** Start Data supplied **

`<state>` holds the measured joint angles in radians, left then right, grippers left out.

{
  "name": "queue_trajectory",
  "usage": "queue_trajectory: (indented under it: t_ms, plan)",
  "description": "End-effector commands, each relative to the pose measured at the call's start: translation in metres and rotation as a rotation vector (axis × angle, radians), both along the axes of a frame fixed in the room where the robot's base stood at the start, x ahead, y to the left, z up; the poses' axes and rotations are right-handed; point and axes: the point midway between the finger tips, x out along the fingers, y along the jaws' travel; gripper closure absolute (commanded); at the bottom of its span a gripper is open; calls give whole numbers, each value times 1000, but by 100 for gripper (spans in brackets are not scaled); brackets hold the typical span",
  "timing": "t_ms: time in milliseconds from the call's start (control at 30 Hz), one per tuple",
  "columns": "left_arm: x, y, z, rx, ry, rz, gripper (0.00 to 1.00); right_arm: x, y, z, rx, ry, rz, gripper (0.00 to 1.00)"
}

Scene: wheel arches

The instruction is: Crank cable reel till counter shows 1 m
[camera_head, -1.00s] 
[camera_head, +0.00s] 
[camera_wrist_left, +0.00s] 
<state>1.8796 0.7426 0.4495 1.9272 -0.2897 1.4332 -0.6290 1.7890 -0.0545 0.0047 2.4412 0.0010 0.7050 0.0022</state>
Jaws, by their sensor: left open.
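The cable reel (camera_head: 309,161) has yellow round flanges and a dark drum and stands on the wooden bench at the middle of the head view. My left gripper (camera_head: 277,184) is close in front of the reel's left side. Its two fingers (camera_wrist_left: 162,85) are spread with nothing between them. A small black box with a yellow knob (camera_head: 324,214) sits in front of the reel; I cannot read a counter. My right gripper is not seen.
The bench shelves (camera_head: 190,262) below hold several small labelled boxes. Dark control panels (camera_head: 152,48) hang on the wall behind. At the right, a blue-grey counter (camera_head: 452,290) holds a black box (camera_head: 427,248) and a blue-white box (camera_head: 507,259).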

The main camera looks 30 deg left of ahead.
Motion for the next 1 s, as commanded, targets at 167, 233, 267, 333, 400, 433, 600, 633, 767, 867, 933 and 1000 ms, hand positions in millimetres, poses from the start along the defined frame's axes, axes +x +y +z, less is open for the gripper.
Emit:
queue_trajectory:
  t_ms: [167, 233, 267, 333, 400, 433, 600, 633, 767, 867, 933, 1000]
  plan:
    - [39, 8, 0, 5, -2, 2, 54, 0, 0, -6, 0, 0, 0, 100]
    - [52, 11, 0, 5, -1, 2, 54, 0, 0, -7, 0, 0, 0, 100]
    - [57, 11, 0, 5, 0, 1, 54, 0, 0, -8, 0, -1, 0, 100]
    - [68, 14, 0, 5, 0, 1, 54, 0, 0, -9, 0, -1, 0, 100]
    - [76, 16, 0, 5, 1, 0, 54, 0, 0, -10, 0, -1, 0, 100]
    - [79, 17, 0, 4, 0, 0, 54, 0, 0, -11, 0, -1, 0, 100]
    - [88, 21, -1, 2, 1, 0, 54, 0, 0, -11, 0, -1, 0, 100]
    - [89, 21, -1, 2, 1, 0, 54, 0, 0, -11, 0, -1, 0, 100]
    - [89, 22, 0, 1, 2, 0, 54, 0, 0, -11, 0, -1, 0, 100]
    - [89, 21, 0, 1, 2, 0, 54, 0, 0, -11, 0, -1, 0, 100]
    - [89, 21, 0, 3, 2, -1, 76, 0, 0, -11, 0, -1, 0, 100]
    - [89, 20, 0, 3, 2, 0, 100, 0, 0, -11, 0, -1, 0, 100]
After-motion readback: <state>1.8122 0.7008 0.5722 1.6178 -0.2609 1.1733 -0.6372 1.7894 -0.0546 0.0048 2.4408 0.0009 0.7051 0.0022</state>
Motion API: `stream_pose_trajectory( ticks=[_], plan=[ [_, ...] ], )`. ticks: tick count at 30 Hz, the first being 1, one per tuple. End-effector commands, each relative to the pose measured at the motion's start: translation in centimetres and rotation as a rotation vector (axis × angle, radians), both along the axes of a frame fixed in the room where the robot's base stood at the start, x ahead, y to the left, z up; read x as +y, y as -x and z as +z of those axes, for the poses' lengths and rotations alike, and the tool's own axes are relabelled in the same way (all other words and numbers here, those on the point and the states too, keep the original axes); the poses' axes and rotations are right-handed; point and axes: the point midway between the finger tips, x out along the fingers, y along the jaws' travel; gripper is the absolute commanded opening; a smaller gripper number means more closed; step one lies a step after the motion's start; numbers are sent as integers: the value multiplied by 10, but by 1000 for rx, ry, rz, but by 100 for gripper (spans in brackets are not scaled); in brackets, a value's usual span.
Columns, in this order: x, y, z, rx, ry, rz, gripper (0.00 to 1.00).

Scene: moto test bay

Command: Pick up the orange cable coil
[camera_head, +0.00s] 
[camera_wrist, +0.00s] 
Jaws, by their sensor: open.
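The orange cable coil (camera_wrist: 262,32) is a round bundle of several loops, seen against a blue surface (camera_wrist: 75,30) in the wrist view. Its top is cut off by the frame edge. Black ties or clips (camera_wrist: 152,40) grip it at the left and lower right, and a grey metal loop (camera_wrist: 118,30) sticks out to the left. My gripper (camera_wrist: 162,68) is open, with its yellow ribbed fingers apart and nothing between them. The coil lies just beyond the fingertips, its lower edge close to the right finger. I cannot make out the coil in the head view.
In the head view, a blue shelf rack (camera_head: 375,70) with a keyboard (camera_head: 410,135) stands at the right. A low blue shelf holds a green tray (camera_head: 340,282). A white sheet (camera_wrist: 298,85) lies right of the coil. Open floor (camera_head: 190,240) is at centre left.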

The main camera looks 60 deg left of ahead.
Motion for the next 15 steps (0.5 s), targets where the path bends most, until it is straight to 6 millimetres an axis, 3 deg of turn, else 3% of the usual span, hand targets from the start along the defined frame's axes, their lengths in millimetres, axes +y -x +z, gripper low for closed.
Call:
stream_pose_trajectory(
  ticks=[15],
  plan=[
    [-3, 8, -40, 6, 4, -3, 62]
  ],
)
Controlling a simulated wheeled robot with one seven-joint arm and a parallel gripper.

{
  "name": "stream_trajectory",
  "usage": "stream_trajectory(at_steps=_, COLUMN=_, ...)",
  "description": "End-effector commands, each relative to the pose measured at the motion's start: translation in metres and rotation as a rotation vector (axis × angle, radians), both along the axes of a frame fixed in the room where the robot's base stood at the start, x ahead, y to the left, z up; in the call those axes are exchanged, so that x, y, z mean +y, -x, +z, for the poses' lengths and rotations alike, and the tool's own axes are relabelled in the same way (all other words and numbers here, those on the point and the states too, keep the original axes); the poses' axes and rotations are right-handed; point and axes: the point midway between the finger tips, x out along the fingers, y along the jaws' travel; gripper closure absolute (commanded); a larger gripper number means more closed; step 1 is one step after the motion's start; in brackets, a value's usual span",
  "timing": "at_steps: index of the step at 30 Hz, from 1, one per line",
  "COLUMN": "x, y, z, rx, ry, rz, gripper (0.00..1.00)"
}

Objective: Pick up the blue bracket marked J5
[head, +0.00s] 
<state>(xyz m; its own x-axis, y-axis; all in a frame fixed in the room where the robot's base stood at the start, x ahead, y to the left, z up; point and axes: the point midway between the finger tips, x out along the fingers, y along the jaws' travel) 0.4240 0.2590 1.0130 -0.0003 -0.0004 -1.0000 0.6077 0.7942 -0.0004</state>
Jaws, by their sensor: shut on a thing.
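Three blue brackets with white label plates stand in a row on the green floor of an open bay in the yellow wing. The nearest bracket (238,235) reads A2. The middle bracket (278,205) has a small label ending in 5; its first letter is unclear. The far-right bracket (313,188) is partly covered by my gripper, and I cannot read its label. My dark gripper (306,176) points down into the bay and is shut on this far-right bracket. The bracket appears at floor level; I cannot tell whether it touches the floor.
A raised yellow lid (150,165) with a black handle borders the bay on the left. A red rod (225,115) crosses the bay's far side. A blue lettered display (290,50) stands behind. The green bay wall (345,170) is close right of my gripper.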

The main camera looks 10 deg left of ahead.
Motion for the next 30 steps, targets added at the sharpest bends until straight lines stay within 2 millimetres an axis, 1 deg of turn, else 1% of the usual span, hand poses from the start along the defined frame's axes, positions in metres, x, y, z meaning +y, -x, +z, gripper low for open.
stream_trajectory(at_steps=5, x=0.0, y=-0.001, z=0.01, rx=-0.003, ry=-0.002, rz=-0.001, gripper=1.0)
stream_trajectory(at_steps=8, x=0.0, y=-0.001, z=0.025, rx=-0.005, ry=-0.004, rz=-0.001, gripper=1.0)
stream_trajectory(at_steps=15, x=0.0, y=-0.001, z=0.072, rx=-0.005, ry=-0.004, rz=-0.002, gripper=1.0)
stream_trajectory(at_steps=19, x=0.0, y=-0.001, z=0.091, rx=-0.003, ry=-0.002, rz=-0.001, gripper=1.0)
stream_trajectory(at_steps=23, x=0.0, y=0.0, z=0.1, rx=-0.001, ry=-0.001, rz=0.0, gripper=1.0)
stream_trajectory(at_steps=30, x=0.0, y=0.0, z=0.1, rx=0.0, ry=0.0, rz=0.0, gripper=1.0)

** End Data supplied **

Exactly and only the lines from the line that contains "at the call's" through the line that contains "<state>1.8796 0.7426 0.4495" are to be repeated as they stand.

### Solution to this task
  "description": "End-effector commands, each relative to the pose measured at the call's start: translation in metres and rotation as a rotation vector (axis × angle, radians), both along the axes of a frame fixed in the room where the robot's base stood at the start, x ahead, y to the left, z up; the poses' axes and rotations are right-handed; point and axes: the point midway between the finger tips, x out along the fingers, y along the jaws' travel; gripper closure absolute (commanded); at the bottom of its span a gripper is open; calls give whole numbers, each value times 1000, but by 100 for gripper (spans in brackets are not scaled); brackets hold the typical span",
  "timing": "t_ms: time in milliseconds from the call's start (control at 30 Hz), one per tuple",
  "columns": "left_arm: x, y, z, rx, ry, rz, gripper (0.00 to 1.00); right_arm: x, y, z, rx, ry, rz, gripper (0.00 to 1.00)"
}

Scene: wheel arches

The instruction is: Crank cable reel till counter shows 1 m
[camera_head, -1.00s] 
[camera_head, +0.00s] 
[camera_wrist_left, +0.00s] 
<state>1.8796 0.7426 0.4495 1.9272 -0.2897 1.4332 -0.6290 1.7890 -0.0545 0.0047 2.4412 0.0010 0.7050 0.0022</state>

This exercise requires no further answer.